Could anyone really have guessed ten years ago that you would find emo merging with post-rock? In the late ‘90s bands like Godspeed You! Black Emperor, Mogwai and Do Make Say Think weren't on the radar within the collective conscious of pop culture and mainstream music. Things started to change when popular shows like Friday Night Lights decided to use a band like Explosions In The Sky to compose original music. It’s pretty safe to say post-rock is more affluent than ever and while not quite penetrating to a level like that of Katy Perry or Justin Beiber I wouldn’t be surprised if the majority of run of the mill music fans will have heard of the genre in five years. This all takes me to Riverbeds. Forming in 2010 Riverbeds is blending emo and post-rock and making it work.

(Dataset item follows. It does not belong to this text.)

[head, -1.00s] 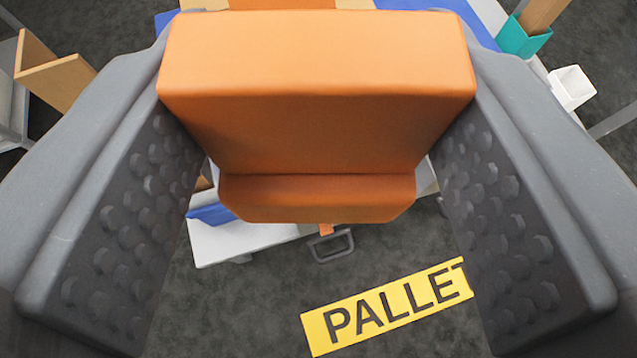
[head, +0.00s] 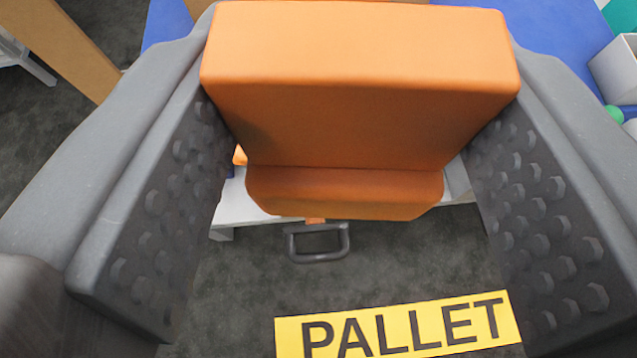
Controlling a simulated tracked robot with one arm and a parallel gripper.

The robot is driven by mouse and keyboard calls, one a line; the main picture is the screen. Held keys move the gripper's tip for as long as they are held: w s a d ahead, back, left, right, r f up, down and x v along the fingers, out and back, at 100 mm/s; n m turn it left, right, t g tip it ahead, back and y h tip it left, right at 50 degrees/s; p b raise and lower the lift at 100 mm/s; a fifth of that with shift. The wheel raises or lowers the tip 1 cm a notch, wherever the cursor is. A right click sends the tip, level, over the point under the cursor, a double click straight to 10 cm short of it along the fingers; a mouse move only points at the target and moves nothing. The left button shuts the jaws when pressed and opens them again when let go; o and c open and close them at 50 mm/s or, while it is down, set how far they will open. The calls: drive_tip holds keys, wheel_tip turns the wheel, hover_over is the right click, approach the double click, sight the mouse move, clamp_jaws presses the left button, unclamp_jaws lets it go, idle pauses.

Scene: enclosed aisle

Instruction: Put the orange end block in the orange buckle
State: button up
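A large orange block (head: 345,120) with a stepped lower end fills the middle of the head view. My gripper (head: 360,110) is shut on it, with a dark studded finger pad against each side. Below the block, a dark grey looped buckle (head: 318,257) hangs over the floor from a short orange piece (head: 315,220) at the edge of a white surface. The block hides most of what lies behind it. A small orange bit (head: 240,155) shows beside the left finger; I cannot tell what it belongs to.
A blue surface (head: 560,40) lies behind the block, with a white box (head: 615,70) at right. A tan board (head: 65,45) leans at upper left. A white ledge (head: 240,208) runs below the block. A yellow PALLET sign (head: 400,325) is on the dark, clear carpet.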

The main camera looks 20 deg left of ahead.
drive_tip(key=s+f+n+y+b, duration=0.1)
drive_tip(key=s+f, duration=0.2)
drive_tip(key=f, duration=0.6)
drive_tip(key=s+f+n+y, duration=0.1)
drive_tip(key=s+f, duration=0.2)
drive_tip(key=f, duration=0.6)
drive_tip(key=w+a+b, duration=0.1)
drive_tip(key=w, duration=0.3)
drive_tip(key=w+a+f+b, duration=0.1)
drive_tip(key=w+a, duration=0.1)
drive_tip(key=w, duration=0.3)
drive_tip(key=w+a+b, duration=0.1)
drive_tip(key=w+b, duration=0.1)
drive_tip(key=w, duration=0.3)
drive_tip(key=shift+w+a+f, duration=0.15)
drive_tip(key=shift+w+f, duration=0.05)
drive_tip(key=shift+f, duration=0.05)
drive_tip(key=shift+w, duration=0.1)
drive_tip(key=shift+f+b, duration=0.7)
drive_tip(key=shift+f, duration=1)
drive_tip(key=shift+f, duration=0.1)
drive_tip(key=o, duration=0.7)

There recent release What You Keep Close is a piece of work that I could not only see resonating with mainstream music fans but the opinionated hipster subculture as well. Perhaps even providing the impetus for fans of more mainstream-minded music to check out some of the post-rock bands who might not have otherwise been on their radar.

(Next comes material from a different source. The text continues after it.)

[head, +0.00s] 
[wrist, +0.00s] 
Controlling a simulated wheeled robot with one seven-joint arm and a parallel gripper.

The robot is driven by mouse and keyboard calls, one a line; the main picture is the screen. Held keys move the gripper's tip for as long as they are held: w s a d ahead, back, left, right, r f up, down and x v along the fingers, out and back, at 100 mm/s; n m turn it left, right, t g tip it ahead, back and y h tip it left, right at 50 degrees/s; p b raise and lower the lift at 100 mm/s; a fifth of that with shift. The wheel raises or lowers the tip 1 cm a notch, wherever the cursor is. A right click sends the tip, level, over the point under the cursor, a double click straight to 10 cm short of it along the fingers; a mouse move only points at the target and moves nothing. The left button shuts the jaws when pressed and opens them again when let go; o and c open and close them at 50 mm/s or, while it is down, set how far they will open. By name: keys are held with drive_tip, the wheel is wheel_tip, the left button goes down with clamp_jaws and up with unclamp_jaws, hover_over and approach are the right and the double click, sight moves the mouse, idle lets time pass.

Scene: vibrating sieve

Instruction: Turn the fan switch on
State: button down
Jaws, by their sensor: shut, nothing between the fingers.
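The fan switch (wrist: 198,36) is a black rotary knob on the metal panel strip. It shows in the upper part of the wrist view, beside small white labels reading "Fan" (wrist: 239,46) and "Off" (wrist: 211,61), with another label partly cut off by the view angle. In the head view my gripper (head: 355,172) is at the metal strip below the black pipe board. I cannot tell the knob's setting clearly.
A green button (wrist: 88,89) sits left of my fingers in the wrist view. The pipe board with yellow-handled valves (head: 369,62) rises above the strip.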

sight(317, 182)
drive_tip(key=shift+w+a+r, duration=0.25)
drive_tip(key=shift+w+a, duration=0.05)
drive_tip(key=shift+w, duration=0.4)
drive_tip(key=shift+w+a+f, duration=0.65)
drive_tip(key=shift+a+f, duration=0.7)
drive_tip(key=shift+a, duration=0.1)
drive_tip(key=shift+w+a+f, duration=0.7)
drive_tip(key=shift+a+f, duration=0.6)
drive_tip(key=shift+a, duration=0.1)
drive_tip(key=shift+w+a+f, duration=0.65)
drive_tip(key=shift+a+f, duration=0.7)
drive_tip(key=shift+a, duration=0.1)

The four-piece consisting of Fred Béland (guitars). CharlesAndré Chamard (drums/vocals), Alexandre Duhamel Gingras (bass) and Vincent Pigeon (vocals/guitars/keyboards) could very well be the best cross breeding of post-rock and emo I have heard to date. That’s a bit of a backhanded compliment because the truth is there are a only a handful of bands right now attempting this symbiotic relationship.

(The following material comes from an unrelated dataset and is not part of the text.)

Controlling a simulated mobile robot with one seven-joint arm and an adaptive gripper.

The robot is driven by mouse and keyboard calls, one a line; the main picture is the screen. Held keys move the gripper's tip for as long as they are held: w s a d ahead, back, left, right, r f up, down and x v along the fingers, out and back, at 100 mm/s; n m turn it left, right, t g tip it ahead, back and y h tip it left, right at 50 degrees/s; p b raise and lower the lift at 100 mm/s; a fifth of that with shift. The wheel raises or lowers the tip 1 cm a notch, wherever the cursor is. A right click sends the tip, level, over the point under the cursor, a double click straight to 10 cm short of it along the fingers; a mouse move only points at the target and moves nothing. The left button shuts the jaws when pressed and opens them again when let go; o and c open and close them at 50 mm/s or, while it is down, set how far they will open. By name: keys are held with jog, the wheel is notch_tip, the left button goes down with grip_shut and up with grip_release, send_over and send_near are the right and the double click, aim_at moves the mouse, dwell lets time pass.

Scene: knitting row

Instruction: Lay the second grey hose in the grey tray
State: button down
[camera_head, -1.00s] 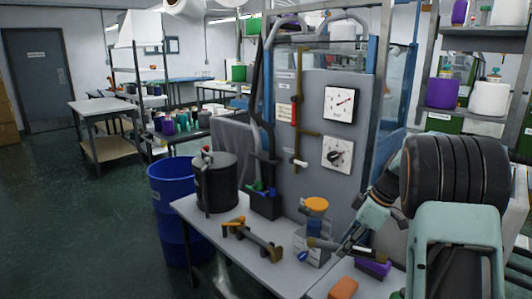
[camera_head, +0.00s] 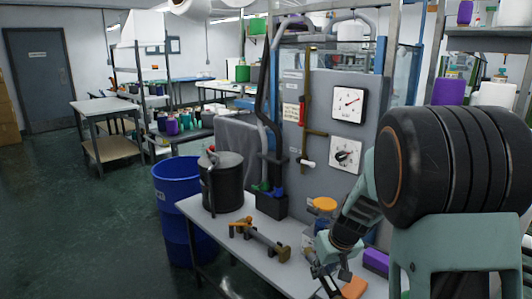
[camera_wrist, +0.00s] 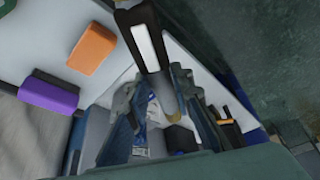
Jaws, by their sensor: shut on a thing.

It’s apparent on the first track “Forth” that the band is incredibly in the pocket and doesn’t take any shortcuts. They implement time signatures besides the typical 4/4, overload you with creative guitar parts and know how to build a song.
It’s really a precursor for what to expect for the remaining five songs. The verse on “Doubling Down On Diamonds” surrounds you with delayed, reverb laced guitars you would expect from post-rock but once the chorus hits it contains the intensity and visceral power you would expect from a emo punk band.
On “Homa Lone” the band continues to flex their muscles by pulling off-kilter timing with ease while “Numbers” soars with some of the most impressive guitar work. The band arguably saves the best for last with “Always More.” What You Keep
Close works not only because it contains good music but also because it displays how music can evolve. The future is now - so take a listen to What You Keep Close.